Ricketts's action is based on injuries to his son, Eric Ricketts, who, at age 14, was severely injured in a fall from the Railroad's Brushy Creek trestle in Marion County, Alabama. The Brushy Creek trestle is 187 feet high, with a span of 1230 feet; it is the fifth highest trestle on the Norfolk Southern line. It is of "open deck" construction, meaning that a person standing on the trestle can look between the railroad ties to the ground below. There are no rails or banisters on the side of the trestle. In 1988, Norfolk Southern purchased the railroad line extending from Centralia, Illinois, to Haleyville, Alabama, which includes the Brushy Creek trestle. Norfolk Southern has never conducted railroad operations along that portion of the line from Hackleburg south to Haleyville; the Brushy Creek trestle is located along that portion. In December 1992, the railroad petitioned the Interstate Commerce Commission for permission to abandon the line between Red Bay and Haleyville, including the Brushy Creek trestle.

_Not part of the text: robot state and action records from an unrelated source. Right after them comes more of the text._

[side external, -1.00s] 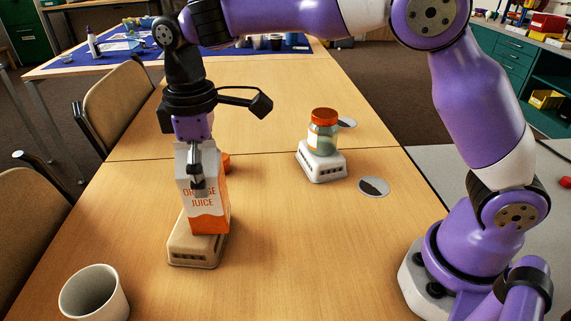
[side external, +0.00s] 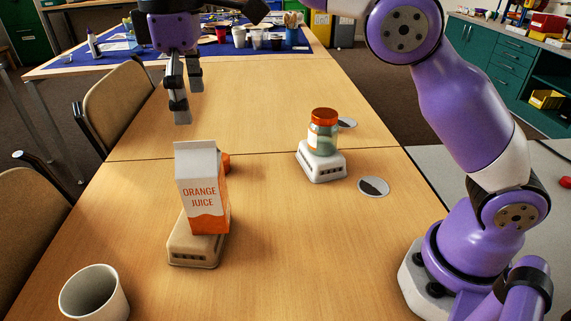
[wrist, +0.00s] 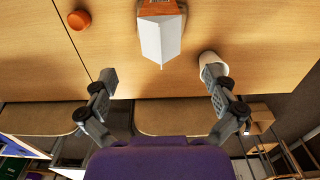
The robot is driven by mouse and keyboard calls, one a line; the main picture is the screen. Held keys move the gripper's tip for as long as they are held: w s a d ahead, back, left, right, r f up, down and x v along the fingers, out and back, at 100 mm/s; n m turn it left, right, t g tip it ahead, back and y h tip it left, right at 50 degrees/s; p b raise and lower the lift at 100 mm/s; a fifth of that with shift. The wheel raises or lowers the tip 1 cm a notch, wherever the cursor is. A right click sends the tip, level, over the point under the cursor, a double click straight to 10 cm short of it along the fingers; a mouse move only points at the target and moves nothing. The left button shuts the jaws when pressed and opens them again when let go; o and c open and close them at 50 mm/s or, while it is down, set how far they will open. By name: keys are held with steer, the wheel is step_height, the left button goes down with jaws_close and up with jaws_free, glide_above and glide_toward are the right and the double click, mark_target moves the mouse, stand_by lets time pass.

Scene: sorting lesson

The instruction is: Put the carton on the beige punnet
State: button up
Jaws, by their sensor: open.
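The orange juice carton (side external: 202,190) stands upright on the beige punnet (side external: 194,250), an upturned-looking slotted block on the table. The carton's white gable top (wrist: 160,38) shows in the wrist view, with a little of the punnet (wrist: 155,4) at the upper edge. My gripper (side external: 182,105) is open and empty, above and behind the carton and clear of it. In the wrist view its two fingers (wrist: 160,82) are spread wide with nothing between them.
A white cup (side external: 93,295) stands at the front left. A jar with an orange lid (side external: 323,132) sits on a white punnet (side external: 321,165). Two flat discs lie nearby, one a grey-and-white disc (side external: 373,187). An orange round thing (wrist: 79,20) is beside the carton.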

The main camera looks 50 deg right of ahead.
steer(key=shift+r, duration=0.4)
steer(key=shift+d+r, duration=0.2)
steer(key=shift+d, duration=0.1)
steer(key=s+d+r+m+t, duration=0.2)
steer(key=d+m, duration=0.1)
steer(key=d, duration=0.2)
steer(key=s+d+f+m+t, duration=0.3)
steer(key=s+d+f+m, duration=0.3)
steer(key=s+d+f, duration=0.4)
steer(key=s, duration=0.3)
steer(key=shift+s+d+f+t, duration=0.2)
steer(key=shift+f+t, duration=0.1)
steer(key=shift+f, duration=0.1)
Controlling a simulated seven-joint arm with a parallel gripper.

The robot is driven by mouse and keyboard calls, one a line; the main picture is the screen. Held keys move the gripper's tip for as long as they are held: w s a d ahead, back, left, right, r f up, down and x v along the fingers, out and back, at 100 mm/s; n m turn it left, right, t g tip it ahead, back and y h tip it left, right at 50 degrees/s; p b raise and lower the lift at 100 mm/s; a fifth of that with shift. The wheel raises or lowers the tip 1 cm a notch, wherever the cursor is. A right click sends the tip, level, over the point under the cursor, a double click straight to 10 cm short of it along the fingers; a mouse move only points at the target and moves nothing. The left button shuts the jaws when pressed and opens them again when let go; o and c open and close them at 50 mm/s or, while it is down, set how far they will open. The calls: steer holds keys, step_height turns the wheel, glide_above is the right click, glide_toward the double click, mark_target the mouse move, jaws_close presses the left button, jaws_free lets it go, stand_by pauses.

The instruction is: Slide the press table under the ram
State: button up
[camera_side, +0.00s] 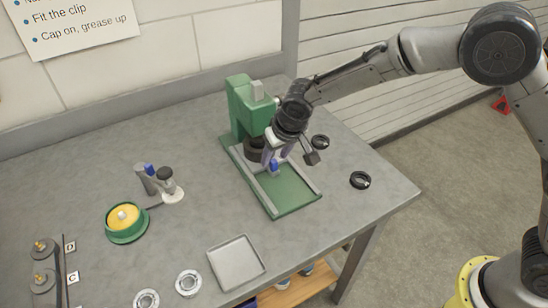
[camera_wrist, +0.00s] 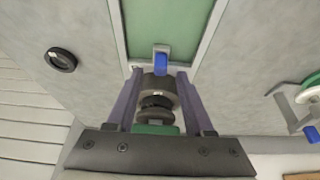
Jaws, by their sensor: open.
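The green press (camera_side: 240,108) stands on the bench with its ram head over the back of a green base (camera_side: 290,190) edged by grey rails. A dark round block (camera_side: 254,149) sits under the head; I cannot tell whether it is the press table. A blue tab (camera_side: 274,167) stands in front of it between the rails. My gripper (camera_side: 273,158) is open and low at this tab. In the wrist view my gripper (camera_wrist: 159,76) has one finger on each side of the dark block (camera_wrist: 157,88), with the blue tab (camera_wrist: 161,62) just beyond the tips. Contact is unclear.
Black rings (camera_side: 360,180) lie right of the press. An empty grey tray (camera_side: 236,263) and silver bearings (camera_side: 188,283) lie at the front. A green and yellow round part (camera_side: 126,222) and a small grey stand (camera_side: 153,180) are left. Bench between stand and press is clear.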

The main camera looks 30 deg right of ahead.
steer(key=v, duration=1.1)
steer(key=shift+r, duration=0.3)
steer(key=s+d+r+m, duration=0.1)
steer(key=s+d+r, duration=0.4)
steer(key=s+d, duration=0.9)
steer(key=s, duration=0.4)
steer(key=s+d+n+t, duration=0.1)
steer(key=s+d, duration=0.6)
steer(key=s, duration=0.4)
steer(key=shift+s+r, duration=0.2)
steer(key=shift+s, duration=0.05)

On the afternoon of September 14, 1993, Eric Ricketts and two companions, Sam McGough and Bubba Branch, drove their four-wheel all-terrain vehicles ("ATVs") out onto the trestle. Because the ATVs would not fit flat on the trestle deck, the boys rode them with the left wheels perched on top of one rail. At a point where he was 160 feet above the ground, Eric's ATV got stuck. As he attempted to get his ATV loose, he fell from the trestle, sustaining severe injuries. Eric was in a coma for four months following the accident. He is now spastic and can do nothing to help care for himself. Expensive shots are needed each three months to keep his spasticity under control. He requires 24-hour supervised care and will require such care for the rest of his life.

On July 12, 1994, Robert Ricketts, as Eric's father and next friend, sued Southern Railway Company, T.A. Heilig, Howard Frye, and fictitiously named defendants. Eric's mother, Shirley Ricketts, was later added as a plaintiff. The Rickettses' complaint alleged liability based on negligence, wantonness, the principle stated in Restatement (Second) of the Law ofTorts, § 339 (1965), and the attractive nuisance theory. Norfolk Southern Railway Company (as successor in interest to Southern Railway Company) and defendants Heilig and Frye answered, denying that § 339 of the Restatement has any application in this case and pleading the affirmative defenses of contributory negligence and assumption of the risk. The court entered a summary judgment for the defendants on the plaintiffs' attractive nuisance claim.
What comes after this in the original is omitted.